PinkNews logo on a pink background surrounded by illustrated line drawings of a rainbow, pride flag, unicorn and more.

A new book published on the “inside story of the coalition government” has claimed that David Cameron’s support for same-sex marriage provoked such a backlash from Tory party members that he almost wondered whether it was worth the cost.

Throughout the passage of the Marriage (Same Sex Couples) Act, which received royal assent in July, support from the Tory party has always been ambiguous, despite a strong backing from its leader David Cameron.

In the Commons, for instance, no fewer than 136 Tories opposed the act, outweighing the 127 members who voted in its favour.

British Journalist Matthew d’Ancona, in his new book ‘In It Together,’ now claims that although Cameron remained firmly in support of same-sex marriages throughout, resistances from Tory party members almost made him doubt whether it was worth the cost.

He writes: “Behind the scenes, Cameron would later concede that his political antennae had failed him in this instance; he had lost contact with his own tribe.

“Months after the vote, he was still writing dozens of letters to activists and constituents seeking to allay their fears and to reassure them that what he was doing was authentically Conservative, and not a betrayal of the party’s most sacred beliefs. ‘I want this sorted out by July,’ he told his advisers.

“But it was clear that the ill-feeling the reform had sown in the Conservative Party would endure long after that.
In his bleaker private moments, Cameron became savagely self-critical about his misreading of the party on gay marriage. ‘This is down to me,’ he told one ally. ‘If I’d known what it was going to be like, I wouldn’t have done it.'”

Despite these revelations, however, Mr d’Ancona also notes the Prime Minister’s strong persistence in overcoming such doubts.

He writes that the Cameron’s support for same-sex marriage reflected a longstanding belief that the lifelong commitment of two men or of two women was worthy of the same kind of civil recognition as the marriage of a man and a woman.

He adds: “Whereas opponents of the measure saw it as the weakening of the most basic social unit, Cameron believed not only that human happiness would be enhanced, but that marriage itself would be strengthened.

“Those who said he had sprung this on his party – a typical stunt by the panicked metropolitan elite – had simply not been paying attention.”

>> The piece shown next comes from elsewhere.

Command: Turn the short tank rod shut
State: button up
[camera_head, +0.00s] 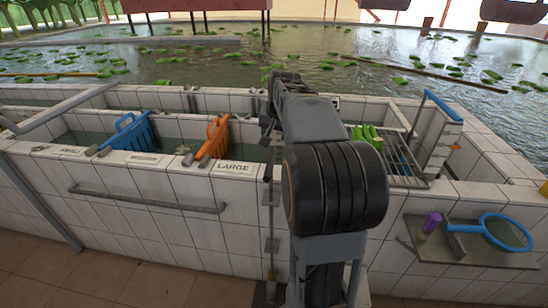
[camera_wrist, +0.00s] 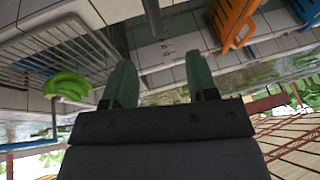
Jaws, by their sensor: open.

He then notes that Cameron supported equal marriage legislation long before the same sex couples bill came into existence.

“As far back as the 2006 Tory conference, the new Tory leader had made a passionate defence of marriage, paused theatrically and added: “And by the way, it means something whether you’re a man and a woman, a woman and a woman or a man and another man.'”

Such support comes also through in Cameron’s exclusive writing for as well, where in July he wrote: “Making marriage available to everyone says so much about the society that we are and the society that we want to live in – one which respects individuals regardless of their sexuality.

He added: “I have backed this reform because I believe in commitment, responsibility and family. I don’t want to see people’s love divided by law.”

In June he also wrote: “I think marriage is a wonderful institution; it helps people to commit to each other and it should be available to gay people and lesbians. I am proud of the work this government has done and is doing to allow gay and lesbian couples to have their love for each other recognised in this way.”